▶ Task
Check each line for the string "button", then give only how many lines have it.
━━━━━━━━━━━━━━━━━━━━
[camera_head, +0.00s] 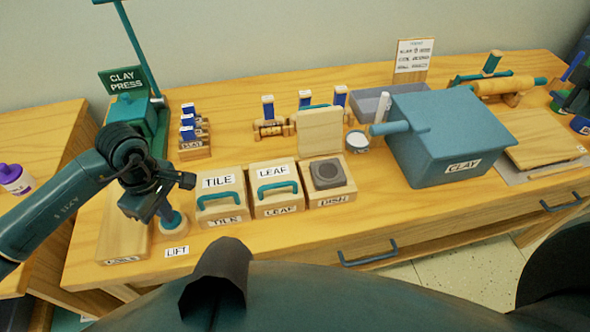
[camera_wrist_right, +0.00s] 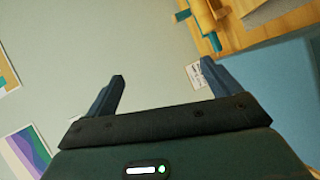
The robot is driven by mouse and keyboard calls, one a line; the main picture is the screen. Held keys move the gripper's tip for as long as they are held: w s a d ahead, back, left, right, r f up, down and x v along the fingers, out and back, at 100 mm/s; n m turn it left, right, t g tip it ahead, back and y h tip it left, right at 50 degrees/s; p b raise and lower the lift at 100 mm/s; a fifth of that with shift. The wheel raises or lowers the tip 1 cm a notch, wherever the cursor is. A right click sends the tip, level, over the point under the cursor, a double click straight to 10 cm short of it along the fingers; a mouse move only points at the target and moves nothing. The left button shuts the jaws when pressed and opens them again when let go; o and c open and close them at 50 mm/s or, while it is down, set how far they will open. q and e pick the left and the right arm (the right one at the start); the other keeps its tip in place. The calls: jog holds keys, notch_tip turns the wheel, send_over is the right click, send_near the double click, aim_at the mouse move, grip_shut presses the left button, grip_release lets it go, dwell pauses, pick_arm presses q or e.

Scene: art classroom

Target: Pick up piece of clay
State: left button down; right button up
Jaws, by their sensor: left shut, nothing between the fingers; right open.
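No loose piece of clay shows in either view. A teal box (camera_head: 465,142) labelled CLAY stands on the right half of the table, with a teal lid (camera_head: 440,108) on it and a handle at its left; its inside is hidden. My left gripper (camera_head: 186,181) is at the left of the table, beside the box labelled TILE, far from the CLAY box; it is shut and empty. My right gripper (camera_wrist_right: 165,82) shows in the right wrist view with its fingers apart and nothing between them.
Boxes labelled TILE (camera_head: 222,200), LEAF (camera_head: 276,190) and DISH (camera_head: 330,184) stand along the front. A clay press (camera_head: 131,112) is at the back left. A rolling pin (camera_head: 510,85) and a wooden board (camera_head: 540,145) lie at the right.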

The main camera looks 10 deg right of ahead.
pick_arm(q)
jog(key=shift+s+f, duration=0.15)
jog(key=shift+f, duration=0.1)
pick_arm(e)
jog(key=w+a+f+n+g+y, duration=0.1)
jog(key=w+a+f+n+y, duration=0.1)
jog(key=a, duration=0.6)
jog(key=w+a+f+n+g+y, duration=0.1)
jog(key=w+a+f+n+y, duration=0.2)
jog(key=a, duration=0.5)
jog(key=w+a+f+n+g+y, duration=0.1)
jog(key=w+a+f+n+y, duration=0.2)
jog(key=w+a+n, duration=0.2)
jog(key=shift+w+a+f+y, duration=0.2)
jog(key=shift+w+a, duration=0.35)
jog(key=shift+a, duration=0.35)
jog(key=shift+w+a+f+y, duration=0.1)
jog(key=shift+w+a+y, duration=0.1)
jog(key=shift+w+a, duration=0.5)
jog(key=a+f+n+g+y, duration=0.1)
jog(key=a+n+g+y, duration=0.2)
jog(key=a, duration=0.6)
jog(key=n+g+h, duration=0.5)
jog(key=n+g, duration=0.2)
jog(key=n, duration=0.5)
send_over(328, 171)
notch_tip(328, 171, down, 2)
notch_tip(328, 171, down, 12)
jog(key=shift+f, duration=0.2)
━━━━━━━━━━━━━━━━━━━━
▶ Answer
2